• _GOAL_
Set down exactly, please, each line from the one containing "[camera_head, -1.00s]" through the one containing "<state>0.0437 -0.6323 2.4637", both lines included, and no other line.

# Start of DATASET EXTRACT

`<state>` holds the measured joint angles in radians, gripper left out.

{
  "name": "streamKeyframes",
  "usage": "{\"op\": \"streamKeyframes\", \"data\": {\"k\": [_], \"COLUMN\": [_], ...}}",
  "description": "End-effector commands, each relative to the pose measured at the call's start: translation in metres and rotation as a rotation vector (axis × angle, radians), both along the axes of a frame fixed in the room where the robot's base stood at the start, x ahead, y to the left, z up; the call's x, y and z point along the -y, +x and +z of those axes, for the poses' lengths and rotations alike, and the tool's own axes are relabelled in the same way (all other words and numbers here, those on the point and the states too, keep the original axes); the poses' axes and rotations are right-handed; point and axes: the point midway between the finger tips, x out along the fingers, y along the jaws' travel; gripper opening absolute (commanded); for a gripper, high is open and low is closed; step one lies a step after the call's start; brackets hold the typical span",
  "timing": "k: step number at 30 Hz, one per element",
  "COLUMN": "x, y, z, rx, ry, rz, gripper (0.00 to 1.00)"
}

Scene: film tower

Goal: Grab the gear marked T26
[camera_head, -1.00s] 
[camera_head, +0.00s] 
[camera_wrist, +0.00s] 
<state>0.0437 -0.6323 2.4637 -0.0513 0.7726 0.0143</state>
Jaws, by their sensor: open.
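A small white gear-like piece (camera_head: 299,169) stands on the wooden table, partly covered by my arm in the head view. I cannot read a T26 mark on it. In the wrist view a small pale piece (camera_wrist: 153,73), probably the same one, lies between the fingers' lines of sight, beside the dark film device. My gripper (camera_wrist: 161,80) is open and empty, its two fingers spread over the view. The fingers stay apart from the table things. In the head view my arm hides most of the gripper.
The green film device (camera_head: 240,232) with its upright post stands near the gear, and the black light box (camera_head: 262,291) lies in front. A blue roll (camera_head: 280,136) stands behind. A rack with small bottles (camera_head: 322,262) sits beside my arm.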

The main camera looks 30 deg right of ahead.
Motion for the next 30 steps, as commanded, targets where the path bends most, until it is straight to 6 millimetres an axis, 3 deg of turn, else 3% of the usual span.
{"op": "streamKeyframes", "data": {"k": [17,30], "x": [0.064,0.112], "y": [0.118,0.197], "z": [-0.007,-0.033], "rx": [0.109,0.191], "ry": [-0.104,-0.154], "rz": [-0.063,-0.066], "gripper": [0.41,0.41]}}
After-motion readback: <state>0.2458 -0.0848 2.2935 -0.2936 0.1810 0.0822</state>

# End of DATASET EXTRACT

• _CORRECT ANSWER_
[camera_head, -1.00s] 
[camera_head, +0.00s] 
[camera_wrist, +0.00s] 
<state>0.0437 -0.6323 2.4637 -0.0513 0.7726 0.0143</state>

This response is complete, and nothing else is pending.